Die Urmutter des Cyberpunk

Der zweite Band von James Tiptree jr.’s Science-Fiction-Erzählungen wartet mit einigen Klassikern des Genres auf

Von Rolf LöchelRSS-Newsfeed neuer Artikel von Rolf Löchel

Besprochene Bücher / Literaturhinweise

Fremd sind die Aliens nur auf der Erde. Und das vor allem in Science-Fiction-Storys. Denjenigen von James Tiptree jr. zum Beispiel. Als letzter der acht Bände ihrer „sämtlichen Erzählungen“ ist nun der numerisch zweite erschienen.
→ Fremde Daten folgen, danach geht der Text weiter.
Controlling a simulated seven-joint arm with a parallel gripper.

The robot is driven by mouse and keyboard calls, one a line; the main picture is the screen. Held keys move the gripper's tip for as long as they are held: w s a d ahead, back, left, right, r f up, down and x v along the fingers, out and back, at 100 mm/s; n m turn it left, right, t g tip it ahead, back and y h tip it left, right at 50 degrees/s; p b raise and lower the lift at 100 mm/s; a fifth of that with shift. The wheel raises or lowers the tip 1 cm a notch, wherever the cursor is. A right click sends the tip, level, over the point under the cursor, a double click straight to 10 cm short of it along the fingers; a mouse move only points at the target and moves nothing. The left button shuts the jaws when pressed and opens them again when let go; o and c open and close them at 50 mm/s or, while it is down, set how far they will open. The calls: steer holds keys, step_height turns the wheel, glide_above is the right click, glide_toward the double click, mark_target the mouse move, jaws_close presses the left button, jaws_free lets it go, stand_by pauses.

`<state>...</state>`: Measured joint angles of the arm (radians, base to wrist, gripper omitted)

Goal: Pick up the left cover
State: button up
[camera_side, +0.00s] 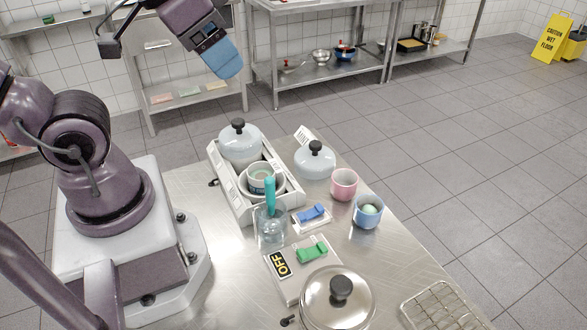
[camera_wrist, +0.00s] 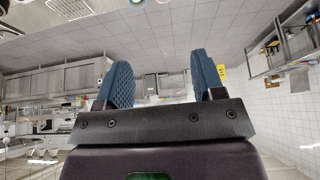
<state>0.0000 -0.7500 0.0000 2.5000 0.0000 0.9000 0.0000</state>
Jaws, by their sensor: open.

Er trägt den Titel „Liebe ist der Plan“ und enthält die insgesamt 18 in den Jahren 1970 bis 1974 erstmals publizierten Science-Fiction-Storys Alice B. Sheldons. Entstanden sind sie zwischen 1969 und 1972. Mit Ausnahme einer Geschichte, „Angel Fix“, sind sie alle unter dem Pseudonym James Tiptree jr. erschienen. Doch auch diese eine hat sie keineswegs unter ihrem tatsächlichen Namen veröffentlicht, sondern als Raccoona Sheldon.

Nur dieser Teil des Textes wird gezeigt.